■ Set exercise ■
The listing below must be repeated word for word, with its images excluded.
[start]
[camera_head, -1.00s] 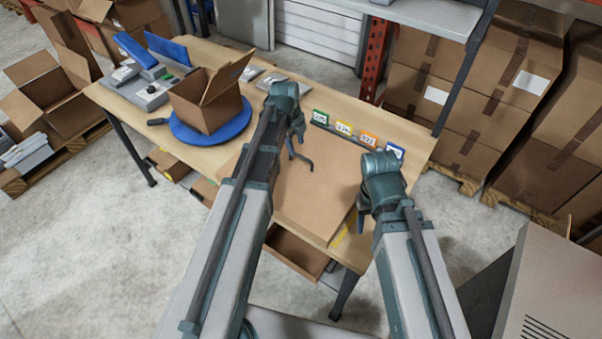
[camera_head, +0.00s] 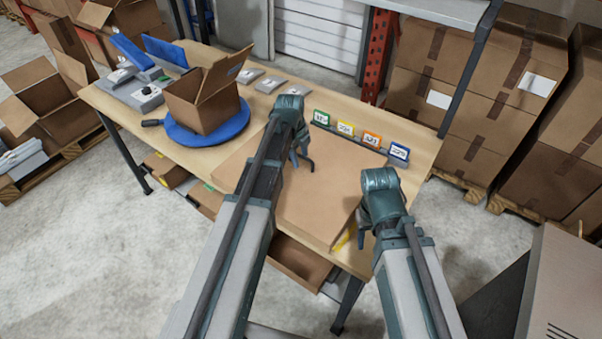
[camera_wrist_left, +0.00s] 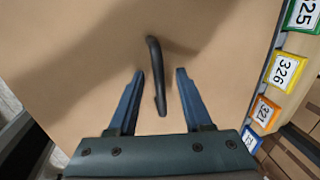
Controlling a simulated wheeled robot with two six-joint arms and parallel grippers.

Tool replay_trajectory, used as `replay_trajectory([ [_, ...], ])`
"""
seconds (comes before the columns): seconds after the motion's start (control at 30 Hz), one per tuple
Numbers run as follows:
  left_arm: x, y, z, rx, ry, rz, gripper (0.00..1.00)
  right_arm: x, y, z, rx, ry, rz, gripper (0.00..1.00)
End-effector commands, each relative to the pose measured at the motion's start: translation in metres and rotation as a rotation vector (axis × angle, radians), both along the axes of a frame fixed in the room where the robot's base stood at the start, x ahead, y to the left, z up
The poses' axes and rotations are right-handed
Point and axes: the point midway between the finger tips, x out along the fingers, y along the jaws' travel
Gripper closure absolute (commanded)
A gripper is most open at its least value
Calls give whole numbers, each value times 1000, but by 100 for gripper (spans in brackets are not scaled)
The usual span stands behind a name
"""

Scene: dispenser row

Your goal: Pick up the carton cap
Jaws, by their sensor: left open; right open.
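The carton cap seems to be the large flat brown cardboard panel (camera_head: 325,207) on the table, with a dark bent handle (camera_wrist_left: 154,65) standing on it. In the left wrist view the panel (camera_wrist_left: 75,50) fills most of the background. My left gripper (camera_head: 302,160) is over the panel. In the wrist view its two blue fingers (camera_wrist_left: 160,75) are open, with the lower end of the handle between them and no visible contact. My right gripper (camera_head: 363,238) is open and empty near the panel's right front edge; its fingers are partly hidden.
Coloured number tags (camera_head: 345,128) stand in a rail behind the panel. An open carton (camera_head: 203,105) sits on a blue turntable (camera_head: 232,128) to the left. Several grey items (camera_head: 295,90) lie at the table's back. A shelf post (camera_head: 468,70) rises at the right rear.

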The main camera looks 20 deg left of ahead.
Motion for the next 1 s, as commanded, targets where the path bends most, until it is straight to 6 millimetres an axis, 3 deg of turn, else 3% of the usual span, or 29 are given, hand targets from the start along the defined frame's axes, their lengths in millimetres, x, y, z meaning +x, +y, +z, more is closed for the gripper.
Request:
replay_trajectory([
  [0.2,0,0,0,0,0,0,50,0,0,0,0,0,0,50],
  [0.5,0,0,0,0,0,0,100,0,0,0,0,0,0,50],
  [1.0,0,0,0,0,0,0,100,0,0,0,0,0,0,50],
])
[end]
■ Final answer ■
[camera_head, -1.00s] 
[camera_head, +0.00s] 
[camera_wrist_left, +0.00s] 
Controlling a simulated wheeled robot with two six-joint arms and parallel grippers.

Tool replay_trajectory, used as `replay_trajectory([ [_, ...], ])`
"""
seconds (comes before the columns): seconds after the motion's start (control at 30 Hz), one per tuple
Numbers run as follows:
  left_arm: x, y, z, rx, ry, rz, gripper (0.00..1.00)
  right_arm: x, y, z, rx, ry, rz, gripper (0.00..1.00)
End-effector commands, each relative to the pose measured at the motion's start: translation in metres and rotation as a rotation vector (axis × angle, radians), both along the axes of a frame fixed in the room where the robot's base stood at the start, x ahead, y to the left, z up
The poses' axes and rotations are right-handed
Point and axes: the point midway between the finger tips, x out along the fingers, y along the jaws' travel
Gripper closure absolute (commanded)
A gripper is most open at its least value
Calls give whole numbers, each value times 1000, but by 100 for gripper (spans in brackets are not scaled)
The usual span stands behind a name
"""

Scene: dispenser row

Your goal: Pick up the carton cap
Jaws, by their sensor: left open; right open.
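The carton cap seems to be the large flat brown cardboard panel (camera_head: 325,207) on the table, with a dark bent handle (camera_wrist_left: 154,65) standing on it. In the left wrist view the panel (camera_wrist_left: 75,50) fills most of the background. My left gripper (camera_head: 302,160) is over the panel. In the wrist view its two blue fingers (camera_wrist_left: 160,75) are open, with the lower end of the handle between them and no visible contact. My right gripper (camera_head: 363,238) is open and empty near the panel's right front edge; its fingers are partly hidden.
Coloured number tags (camera_head: 345,128) stand in a rail behind the panel. An open carton (camera_head: 203,105) sits on a blue turntable (camera_head: 232,128) to the left. Several grey items (camera_head: 295,90) lie at the table's back. A shelf post (camera_head: 468,70) rises at the right rear.

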The main camera looks 20 deg left of ahead.
Motion for the next 1 s, as commanded, targets where the path bends most, until it is straight to 6 millimetres an axis, 3 deg of turn, else 3% of the usual span, or 29 are given, hand targets from the start along the defined frame's axes, their lengths in millimetres, x, y, z meaning +x, +y, +z, more is closed for the gripper.
Request:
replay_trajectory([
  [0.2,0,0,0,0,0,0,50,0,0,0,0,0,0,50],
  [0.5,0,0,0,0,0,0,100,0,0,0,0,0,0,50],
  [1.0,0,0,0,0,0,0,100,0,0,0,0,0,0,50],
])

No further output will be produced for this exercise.